On my twitching head the silk cap slants,
I sun my back in the shine of bamboo books,
Pick up the pine cones dropped by the wind,
Split open the hive when the sky is cold
By scattered and tiny red and blue
Halt pattened feet close to the faint perfume.”

I choose this stanza because except for the head gear it describes a life not unlike my own, though written by a Chinese poet more than twelve-hundred years ago. Some poetry-bearing breeze wafts across the centuries, surely one of the functions of art. “Pattened” refers to the wearing of pattens, an antiquated and ridiculous form of footwear. Jane Austen writes in Northanger Abbey: “Wherever they went, some pattened girl stopped to curtsy, or some footman in dishabille sneaked off.” I particularly like the first and fourth lines of Graham’s version.

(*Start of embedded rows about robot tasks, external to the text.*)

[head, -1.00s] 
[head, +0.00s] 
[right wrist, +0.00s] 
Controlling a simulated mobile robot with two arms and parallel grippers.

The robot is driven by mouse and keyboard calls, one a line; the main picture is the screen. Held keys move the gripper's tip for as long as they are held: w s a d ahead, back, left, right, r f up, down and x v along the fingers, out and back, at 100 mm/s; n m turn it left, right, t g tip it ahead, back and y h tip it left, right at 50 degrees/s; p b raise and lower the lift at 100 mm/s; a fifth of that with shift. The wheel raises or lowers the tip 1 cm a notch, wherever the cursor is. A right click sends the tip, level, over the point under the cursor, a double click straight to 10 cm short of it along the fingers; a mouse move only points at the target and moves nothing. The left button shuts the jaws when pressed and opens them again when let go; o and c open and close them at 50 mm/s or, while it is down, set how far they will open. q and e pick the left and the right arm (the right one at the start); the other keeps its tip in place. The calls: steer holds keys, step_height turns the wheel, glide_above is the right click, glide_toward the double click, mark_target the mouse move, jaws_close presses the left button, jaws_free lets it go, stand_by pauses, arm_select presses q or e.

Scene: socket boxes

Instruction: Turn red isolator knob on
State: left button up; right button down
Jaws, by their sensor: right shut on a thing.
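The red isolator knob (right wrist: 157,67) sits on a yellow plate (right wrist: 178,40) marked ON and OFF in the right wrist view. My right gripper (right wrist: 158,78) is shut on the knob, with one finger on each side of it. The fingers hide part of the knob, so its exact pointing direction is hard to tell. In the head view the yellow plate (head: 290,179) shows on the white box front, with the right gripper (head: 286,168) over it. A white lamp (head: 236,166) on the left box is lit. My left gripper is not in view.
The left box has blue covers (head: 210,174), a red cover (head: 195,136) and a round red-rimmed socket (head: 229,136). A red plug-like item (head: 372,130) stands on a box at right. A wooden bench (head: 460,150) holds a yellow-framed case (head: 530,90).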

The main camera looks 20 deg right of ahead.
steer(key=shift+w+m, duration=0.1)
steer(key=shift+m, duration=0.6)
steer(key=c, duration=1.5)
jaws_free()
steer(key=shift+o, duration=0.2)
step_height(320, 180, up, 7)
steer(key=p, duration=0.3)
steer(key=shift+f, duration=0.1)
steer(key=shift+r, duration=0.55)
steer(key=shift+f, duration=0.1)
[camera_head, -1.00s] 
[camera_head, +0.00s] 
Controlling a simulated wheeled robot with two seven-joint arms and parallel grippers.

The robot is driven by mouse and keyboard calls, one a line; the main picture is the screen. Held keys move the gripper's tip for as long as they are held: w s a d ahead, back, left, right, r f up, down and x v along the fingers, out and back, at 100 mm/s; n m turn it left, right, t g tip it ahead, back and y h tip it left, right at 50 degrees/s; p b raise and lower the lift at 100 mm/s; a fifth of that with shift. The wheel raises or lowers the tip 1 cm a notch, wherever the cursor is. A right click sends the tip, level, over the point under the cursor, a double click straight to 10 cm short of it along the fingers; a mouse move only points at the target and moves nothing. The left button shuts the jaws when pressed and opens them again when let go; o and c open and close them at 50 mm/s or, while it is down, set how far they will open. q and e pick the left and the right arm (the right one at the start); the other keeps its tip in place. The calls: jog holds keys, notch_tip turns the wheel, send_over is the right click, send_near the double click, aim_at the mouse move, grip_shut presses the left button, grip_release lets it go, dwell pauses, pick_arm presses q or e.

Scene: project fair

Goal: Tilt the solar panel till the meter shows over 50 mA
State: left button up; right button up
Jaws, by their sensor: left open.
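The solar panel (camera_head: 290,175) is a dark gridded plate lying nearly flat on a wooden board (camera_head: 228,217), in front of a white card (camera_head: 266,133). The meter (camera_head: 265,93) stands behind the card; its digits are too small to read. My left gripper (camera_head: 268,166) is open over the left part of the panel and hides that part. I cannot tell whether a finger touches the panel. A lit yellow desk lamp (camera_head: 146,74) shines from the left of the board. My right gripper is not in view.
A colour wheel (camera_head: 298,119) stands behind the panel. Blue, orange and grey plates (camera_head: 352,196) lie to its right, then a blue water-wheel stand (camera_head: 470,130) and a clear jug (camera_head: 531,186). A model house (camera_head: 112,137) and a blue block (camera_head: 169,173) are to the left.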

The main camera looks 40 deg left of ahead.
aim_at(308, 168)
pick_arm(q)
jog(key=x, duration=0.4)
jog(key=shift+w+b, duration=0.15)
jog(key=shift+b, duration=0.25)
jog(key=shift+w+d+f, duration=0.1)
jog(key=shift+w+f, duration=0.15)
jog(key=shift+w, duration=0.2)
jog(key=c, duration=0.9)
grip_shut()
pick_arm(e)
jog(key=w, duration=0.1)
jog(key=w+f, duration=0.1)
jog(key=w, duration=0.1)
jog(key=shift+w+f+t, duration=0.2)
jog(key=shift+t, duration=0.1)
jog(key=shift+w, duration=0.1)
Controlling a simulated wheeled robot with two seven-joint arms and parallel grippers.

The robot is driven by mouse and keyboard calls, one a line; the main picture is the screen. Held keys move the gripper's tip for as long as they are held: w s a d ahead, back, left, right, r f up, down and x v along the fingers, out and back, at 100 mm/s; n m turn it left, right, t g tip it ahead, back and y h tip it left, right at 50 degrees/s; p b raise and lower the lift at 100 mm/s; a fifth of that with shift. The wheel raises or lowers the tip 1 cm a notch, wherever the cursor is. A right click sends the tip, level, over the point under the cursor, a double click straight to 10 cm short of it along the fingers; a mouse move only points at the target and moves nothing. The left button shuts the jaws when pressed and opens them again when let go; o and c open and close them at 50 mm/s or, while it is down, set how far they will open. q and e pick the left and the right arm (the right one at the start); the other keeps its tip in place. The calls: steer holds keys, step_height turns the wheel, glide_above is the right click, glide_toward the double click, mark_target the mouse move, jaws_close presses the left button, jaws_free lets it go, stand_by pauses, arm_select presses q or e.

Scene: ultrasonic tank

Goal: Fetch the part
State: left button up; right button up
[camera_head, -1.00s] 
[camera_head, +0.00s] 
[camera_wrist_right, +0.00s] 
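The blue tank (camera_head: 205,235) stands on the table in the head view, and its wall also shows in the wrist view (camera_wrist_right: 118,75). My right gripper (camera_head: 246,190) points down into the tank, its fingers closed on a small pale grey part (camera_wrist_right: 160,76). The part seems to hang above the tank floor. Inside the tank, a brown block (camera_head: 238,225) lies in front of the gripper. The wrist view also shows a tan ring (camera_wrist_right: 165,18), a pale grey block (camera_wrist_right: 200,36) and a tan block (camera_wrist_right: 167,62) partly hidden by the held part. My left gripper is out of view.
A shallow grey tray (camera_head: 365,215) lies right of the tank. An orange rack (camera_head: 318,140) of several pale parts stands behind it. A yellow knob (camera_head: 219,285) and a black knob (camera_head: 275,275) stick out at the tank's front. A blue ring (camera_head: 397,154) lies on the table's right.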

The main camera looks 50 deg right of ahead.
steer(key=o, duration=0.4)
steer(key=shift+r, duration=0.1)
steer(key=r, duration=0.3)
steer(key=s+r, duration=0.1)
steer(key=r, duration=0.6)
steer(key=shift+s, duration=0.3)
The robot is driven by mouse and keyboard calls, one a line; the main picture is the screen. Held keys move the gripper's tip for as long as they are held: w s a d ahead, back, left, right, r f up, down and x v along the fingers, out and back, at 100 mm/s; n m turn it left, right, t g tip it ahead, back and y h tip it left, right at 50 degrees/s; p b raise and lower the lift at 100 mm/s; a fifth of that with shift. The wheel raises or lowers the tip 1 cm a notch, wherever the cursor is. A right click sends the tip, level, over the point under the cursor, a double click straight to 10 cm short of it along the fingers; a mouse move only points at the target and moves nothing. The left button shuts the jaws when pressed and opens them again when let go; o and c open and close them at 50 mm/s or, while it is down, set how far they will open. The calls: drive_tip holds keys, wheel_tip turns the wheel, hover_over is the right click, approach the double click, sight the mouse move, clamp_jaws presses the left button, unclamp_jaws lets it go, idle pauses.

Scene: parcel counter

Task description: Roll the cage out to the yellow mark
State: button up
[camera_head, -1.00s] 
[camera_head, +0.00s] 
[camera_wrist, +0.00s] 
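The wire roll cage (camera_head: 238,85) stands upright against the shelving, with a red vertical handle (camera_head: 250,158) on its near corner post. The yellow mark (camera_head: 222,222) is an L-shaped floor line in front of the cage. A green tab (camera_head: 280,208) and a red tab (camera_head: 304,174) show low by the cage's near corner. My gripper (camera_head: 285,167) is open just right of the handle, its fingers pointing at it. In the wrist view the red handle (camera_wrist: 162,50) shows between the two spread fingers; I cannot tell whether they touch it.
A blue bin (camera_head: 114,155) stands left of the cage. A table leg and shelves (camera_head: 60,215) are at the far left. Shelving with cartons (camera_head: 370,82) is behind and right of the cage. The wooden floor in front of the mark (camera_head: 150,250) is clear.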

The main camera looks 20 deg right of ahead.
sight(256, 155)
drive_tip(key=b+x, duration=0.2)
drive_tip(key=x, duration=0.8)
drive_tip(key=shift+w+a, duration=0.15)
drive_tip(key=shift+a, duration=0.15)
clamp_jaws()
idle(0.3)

Graham includes his version of a poem Sigler also takes a crack at, “Autumn Meditation (5)”:

“The Gate of P’eng-lai Palace faces the South Mountain:
Dew collects on the bronze stems out of the Misty River.
See in the west on Jasper Lake the Queen Mother descend:
Approaching from the east the purple haze fills the Han-ku pass.
The clouds roll back, the pheasant-tail screens open before the throne:
Scales ringed by the sun on dragon robes! I have seen the majestic face.
I lay down once by the long river, wake left behind by the years,
Who so many times answered the roll of court by the blue chain-patterned door.”

Graham appends nine lines of gloss though the meaning remains opaque to this Chinese illiterate. I’m grateful to Sigler and Graham (and Pound and Waley) for revivifying a cultural presence that once seemed academic and now is downright neighborly. I hear Chinese spoken daily (though the speakers may never have heard of Tu Fu). Houston was monolingual compared to greater Seattle. At the swimming pool on Friday I heard Chinese, Vietnamese, Russian, Spanish, English and several of its mutations.

Marianne Moore writes in the foreword to her first prose collection, Predilections (1954):

"Silence is more eloquent than speech -- a truism; but sometimes something that someone has written excites one's admiration and one is tempted to write about it; if it is in a language other than one's own, perhaps to translate it -- or try to; one feels that what hold's one's attention might hold the attention of others. That is to say, there is a language of sensibility of which words can be the portrait -- a magnetism, an ardor, a refusal to be false..."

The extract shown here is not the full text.